Meanwhile, at Oracle Corp., Redwood Shores, Calif., Ted Farrell, chief architect for application development tools, noted that the company has been building development tools for 20 years and is now focusing on ways to boost the productivity of the whole database development team. For example, he said, the knowledge of the DBA is crucial to a database development effort, but it is not always fully engaged.
He said one of Oracle's goals is to unify the database development experience by building a level of abstraction above the technology so that everyone can focus more on business logic rather than on development details. "One of our slogans is productivity with choice," he said. In practice, that means groups can approach database development in different ways, depending on their strengths. According to Farrell, a product called the Oracle Application Development Framework can help unify the effort to produce final results.
"You can pick the work style and technology that will boost production for the entire group," he said.
Farrell believes that third-party products have a place -- a natural result of the size of the market -- but he insists that Oracle, with lots of feedback from demanding customers, has been in an ideal position to enhance the development process with its own toolset. "I think independent tool vendors are almost becoming a thing of the past since they don't control their own platform," he said.
Jeff Jones, IBM's director of strategy for DB2 Information Management Software, said the first thing a database developer needs to understand is where the data will come from. "That sounds simplistic, but the choices of where you are going to get data are not simple anymore," he said. Database developers are challenged to reach out across a distributed data environment. Jones said IBM's DB2 Information Integrator was designed with that challenge in mind. Indeed, he said the Integrator product is reflective of the extremely distributed nature of data, which is compelling a manage-in-place approach -- almost the opposite of the traditional tendency to centralize information. The Integrator understands how to work with the SQL in other platforms, such as Oracle or Informix, and provides linkages via ODBC. The end result, Jones said, is that you can write a query that can gathers data from multiple sources but still looks like a single database.
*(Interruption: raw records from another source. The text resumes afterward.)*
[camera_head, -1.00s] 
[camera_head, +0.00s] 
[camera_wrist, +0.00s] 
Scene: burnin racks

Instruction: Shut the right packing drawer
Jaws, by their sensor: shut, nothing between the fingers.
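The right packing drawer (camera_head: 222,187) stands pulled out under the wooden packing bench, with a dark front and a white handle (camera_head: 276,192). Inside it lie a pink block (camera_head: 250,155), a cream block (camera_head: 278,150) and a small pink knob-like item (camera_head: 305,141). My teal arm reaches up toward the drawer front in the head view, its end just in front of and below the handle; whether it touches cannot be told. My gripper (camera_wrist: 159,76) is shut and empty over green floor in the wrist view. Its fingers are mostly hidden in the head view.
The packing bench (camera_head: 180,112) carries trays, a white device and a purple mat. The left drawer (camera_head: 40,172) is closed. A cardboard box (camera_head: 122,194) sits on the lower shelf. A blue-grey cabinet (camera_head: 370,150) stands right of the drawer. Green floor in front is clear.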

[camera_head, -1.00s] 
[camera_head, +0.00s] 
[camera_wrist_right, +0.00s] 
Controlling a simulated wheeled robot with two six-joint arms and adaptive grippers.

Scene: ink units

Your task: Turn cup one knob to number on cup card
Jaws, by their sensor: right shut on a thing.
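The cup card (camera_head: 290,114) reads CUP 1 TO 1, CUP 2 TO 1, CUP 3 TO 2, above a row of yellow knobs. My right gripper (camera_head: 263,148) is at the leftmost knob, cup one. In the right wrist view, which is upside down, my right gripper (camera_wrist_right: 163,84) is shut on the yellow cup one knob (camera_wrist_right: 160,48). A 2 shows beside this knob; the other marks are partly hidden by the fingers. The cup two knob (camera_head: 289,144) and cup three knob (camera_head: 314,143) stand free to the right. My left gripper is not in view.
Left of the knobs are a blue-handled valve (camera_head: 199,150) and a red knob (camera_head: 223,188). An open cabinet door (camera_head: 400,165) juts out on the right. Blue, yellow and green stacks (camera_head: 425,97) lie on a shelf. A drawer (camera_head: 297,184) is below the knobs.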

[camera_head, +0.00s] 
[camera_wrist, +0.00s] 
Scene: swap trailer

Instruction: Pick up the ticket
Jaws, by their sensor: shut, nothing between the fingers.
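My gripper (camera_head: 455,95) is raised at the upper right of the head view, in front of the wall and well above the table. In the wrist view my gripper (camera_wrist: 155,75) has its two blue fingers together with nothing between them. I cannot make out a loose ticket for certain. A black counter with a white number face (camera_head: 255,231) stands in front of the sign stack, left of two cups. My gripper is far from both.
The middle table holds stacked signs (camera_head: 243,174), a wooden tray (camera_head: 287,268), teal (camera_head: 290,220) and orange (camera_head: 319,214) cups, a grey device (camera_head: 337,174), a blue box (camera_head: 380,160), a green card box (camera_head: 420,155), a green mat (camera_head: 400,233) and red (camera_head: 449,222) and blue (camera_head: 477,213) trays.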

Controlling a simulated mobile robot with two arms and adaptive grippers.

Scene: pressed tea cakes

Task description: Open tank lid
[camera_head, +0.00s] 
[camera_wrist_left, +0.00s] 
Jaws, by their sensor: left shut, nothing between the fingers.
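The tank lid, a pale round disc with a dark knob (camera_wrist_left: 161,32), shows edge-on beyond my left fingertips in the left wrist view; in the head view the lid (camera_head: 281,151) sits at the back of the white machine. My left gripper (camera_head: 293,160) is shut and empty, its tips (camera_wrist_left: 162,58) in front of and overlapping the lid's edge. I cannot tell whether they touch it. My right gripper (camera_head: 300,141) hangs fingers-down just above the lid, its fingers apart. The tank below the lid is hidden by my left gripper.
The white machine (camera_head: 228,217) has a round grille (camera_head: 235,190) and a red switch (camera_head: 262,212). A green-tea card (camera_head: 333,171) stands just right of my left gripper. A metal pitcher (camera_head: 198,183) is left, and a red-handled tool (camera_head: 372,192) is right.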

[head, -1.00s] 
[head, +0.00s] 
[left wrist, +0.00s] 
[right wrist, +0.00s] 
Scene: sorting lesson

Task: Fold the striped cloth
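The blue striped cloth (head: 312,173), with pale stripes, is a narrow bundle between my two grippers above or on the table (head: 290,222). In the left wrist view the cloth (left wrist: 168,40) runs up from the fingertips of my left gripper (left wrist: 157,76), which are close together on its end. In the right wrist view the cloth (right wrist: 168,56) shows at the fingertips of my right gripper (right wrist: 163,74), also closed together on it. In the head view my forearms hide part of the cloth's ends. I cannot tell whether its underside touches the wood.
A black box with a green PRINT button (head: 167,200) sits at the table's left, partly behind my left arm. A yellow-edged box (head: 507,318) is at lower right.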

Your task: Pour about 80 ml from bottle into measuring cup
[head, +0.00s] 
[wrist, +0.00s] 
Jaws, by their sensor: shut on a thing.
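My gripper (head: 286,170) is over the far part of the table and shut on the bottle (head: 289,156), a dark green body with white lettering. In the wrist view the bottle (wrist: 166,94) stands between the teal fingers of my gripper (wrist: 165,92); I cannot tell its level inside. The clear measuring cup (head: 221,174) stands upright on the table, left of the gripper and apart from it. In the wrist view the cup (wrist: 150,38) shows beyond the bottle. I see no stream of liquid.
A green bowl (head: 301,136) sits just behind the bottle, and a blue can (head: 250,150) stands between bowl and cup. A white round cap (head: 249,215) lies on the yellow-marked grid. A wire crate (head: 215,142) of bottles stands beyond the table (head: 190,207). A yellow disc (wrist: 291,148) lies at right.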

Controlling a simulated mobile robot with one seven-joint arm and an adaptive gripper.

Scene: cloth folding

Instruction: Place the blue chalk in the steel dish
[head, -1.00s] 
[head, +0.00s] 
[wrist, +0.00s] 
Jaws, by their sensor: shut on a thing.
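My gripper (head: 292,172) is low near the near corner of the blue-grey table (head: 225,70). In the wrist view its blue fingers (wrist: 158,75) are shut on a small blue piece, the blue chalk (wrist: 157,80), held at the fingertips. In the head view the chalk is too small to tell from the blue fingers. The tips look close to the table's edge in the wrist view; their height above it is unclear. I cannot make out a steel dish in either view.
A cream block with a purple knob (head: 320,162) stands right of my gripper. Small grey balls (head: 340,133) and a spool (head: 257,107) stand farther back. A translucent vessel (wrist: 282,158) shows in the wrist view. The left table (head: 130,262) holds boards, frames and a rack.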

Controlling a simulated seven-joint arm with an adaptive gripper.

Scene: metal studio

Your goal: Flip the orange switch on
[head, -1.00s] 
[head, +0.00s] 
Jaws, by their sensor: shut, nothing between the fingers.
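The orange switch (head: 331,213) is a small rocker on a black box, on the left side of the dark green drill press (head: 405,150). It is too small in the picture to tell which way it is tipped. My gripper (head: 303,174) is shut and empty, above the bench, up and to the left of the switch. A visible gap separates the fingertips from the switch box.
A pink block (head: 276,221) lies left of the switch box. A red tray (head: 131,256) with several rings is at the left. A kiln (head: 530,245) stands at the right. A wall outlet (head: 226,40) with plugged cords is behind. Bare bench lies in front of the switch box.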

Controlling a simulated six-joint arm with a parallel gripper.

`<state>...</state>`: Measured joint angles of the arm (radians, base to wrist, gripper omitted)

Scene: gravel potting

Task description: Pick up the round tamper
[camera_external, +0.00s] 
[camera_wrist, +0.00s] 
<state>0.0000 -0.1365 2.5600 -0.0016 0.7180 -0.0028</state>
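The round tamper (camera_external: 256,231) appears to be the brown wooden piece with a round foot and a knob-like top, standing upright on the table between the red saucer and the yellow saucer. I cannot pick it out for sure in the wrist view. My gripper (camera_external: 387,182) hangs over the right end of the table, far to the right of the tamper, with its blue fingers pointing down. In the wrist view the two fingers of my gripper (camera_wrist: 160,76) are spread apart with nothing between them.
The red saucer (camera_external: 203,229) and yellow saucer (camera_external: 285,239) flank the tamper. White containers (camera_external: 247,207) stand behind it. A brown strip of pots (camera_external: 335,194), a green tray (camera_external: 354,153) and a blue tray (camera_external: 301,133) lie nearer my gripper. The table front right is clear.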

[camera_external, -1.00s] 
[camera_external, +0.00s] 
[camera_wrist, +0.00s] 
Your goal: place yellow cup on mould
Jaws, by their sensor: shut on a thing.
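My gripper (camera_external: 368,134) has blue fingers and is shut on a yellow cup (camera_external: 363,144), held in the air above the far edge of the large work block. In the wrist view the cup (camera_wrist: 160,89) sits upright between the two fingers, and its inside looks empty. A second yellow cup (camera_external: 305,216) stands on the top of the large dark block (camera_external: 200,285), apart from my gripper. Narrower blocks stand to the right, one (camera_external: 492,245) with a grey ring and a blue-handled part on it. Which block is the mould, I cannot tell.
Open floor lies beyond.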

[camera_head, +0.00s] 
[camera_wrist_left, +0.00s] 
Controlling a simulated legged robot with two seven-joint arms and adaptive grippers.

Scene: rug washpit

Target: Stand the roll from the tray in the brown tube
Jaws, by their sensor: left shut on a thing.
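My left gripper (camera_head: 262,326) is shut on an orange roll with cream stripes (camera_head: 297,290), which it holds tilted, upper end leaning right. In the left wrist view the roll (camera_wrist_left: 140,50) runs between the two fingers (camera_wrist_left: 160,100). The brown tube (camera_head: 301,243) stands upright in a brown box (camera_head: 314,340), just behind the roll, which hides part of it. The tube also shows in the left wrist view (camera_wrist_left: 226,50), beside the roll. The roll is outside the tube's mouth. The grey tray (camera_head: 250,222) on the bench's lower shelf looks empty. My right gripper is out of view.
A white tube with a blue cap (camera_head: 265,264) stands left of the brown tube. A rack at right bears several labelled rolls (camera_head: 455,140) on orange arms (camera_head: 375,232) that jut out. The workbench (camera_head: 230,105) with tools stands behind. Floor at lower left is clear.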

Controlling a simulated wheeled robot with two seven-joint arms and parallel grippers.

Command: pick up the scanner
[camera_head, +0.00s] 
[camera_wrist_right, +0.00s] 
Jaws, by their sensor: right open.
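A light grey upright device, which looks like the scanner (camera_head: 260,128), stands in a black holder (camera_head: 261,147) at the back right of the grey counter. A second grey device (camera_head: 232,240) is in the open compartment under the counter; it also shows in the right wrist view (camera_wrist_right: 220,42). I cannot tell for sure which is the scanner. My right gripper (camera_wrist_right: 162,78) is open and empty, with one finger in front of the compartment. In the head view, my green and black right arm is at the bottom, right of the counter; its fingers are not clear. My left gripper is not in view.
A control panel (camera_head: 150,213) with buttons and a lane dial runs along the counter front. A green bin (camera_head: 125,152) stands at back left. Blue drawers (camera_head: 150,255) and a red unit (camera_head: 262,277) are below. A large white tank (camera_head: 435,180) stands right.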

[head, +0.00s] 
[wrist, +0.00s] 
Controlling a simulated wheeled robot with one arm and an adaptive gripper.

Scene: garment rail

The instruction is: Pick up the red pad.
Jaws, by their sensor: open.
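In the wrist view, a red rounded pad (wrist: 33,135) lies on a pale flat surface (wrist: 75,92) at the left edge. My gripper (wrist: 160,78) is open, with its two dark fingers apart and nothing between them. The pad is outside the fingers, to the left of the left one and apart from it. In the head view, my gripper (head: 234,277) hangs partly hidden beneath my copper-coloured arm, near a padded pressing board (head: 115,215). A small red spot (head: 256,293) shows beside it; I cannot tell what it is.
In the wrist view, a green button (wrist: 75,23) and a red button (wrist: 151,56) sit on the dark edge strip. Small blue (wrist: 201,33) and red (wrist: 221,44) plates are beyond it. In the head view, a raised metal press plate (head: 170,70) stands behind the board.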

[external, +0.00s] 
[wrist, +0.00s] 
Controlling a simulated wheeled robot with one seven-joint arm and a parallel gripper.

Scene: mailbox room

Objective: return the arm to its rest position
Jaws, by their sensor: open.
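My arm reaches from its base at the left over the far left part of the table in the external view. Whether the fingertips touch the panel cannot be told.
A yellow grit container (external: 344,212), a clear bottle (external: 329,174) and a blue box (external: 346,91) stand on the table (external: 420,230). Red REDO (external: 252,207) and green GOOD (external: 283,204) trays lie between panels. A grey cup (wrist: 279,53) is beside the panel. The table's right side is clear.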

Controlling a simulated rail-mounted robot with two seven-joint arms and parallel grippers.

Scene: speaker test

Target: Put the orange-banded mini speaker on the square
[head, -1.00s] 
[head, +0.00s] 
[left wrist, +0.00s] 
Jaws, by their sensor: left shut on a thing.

Working out the meaning of data elements with end users is also an important development task. "Ironing out sources and agreements with the end-user community is your number one job," he said.
IBM also provides a large tool set through WebSphere studio. "Since the beginning, we have been tightly woven to DB2 so the connectivity can be fast and native," said Jones.
Looking to the future, Jones said IBM's goal is self-managed or "autonomic" computing. "As we develop ever more complex capabilities we must recognize that usage can't get more complex," he said. As an example of how IBM is trying to make complexity go away, Jones described a cost-based optimizer within the toolset that can rewrite SQL without human involvement, and a configuration advisor that can help get a DB2 database up and running, as well as tuned.
Another capability called Health Center can monitor and correct problems based on pre-written policies that, in turn, are created through a process that implements complex conditional thresholds.
"Our big focus is to make the DBA's life simpler so they can focus on design and higher order things rather than just on backup and recovery," he said.
The third-party view
Robin Schumacher, vice president of product management at Embarcadero Technologies Inc., a San Francisco tool vendor, defends the role of third-party suppliers. "Probably the most interesting thing we see today is that many developers have to switch back and forth between different platforms," he said. Although SQL provides a common thread, the procedural code differs sharply among different vendors.
"This is where developers often have trouble," he added. To help people up the learning curve, Embarcadero offers Rapid SQL, a single tool that supports the movement of SQL code between platforms. "If I'm an Oracle developer and I need to do work in Microsoft SQL, our tool will create the appropriate procedural language," he explained. It is a capability that can jumpstart projects and expand the capability of individuals, he suggested.
Tuning and troubleshooting are also an area where Embarcadero has responded to the developer community, Schumacher noted. "If you have a database application where the processor used to complete a task in a minute and it now takes 30 minutes, there could be hundreds of lines of code involved," he said. So the Embarcadero tool can work through the code, line by line, with a timing mechanism that indicates which lines take the longest to run. "We also have a profiling tool that can show you the history of the application and help identify when performance began to degrade and what code changes were associated," he said.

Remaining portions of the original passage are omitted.